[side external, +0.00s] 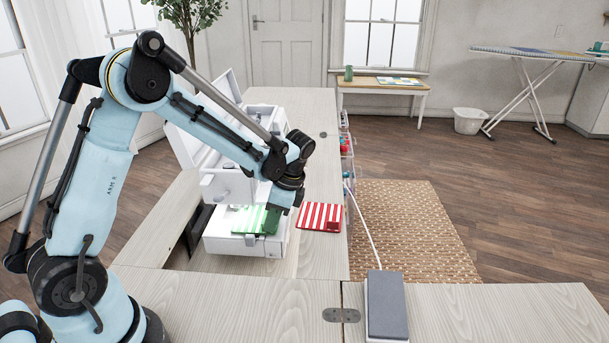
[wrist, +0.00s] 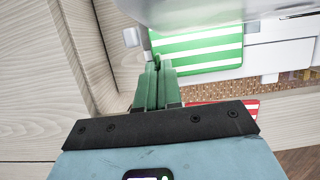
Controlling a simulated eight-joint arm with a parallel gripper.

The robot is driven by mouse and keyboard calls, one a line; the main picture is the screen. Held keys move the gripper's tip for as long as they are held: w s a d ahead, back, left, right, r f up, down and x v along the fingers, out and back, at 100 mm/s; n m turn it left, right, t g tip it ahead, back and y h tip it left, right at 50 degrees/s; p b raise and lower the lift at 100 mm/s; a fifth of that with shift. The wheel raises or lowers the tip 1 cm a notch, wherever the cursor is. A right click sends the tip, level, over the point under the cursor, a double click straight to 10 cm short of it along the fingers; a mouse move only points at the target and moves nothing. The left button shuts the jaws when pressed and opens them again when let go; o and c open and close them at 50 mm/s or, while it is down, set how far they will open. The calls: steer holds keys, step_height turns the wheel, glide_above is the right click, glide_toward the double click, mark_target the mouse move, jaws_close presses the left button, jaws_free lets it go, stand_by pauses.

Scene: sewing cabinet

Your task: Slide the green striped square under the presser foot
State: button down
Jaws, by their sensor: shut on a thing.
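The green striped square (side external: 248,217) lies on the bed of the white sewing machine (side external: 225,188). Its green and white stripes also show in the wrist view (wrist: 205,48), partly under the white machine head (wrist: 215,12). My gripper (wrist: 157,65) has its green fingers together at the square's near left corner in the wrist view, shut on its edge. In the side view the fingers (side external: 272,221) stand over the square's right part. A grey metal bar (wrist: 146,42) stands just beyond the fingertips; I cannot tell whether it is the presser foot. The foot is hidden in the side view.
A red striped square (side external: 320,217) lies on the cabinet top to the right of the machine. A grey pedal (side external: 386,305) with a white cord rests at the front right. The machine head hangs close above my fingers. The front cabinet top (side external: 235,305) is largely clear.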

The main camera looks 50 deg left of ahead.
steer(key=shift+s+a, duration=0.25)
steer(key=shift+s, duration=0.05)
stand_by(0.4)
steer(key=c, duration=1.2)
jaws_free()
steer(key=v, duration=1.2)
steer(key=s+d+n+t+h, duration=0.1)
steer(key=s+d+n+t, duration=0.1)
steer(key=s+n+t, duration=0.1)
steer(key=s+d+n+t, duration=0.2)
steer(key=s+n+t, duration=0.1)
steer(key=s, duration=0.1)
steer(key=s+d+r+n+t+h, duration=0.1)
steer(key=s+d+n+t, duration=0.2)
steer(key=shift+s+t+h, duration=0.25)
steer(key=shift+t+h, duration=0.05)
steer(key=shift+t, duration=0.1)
+--
• Stated goal
Which lines of the data above contain "button"? Copy each one.

• Expected answer
The robot is driven by mouse and keyboard calls, one a line; the main picture is the screen. Held keys move the gripper's tip for as long as they are held: w s a d ahead, back, left, right, r f up, down and x v along the fingers, out and back, at 100 mm/s; n m turn it left, right, t g tip it ahead, back and y h tip it left, right at 50 degrees/s; p b raise and lower the lift at 100 mm/s; a fifth of that with shift. The wheel raises or lowers the tip 1 cm a notch, wherever the cursor is. A right click sends the tip, level, over the point under the cursor, a double click straight to 10 cm short of it along the fingers; a mouse move only points at the target and moves nothing. The left button shuts the jaws when pressed and opens them again when let go; o and c open and close them at 50 mm/s or, while it is down, set how far they will open. The calls: steer holds keys, step_height turns the wheel, glide_above is the right click, glide_toward the double click, mark_target the mouse move, jaws_close presses the left button, jaws_free lets it go, stand_by pauses.
State: button down

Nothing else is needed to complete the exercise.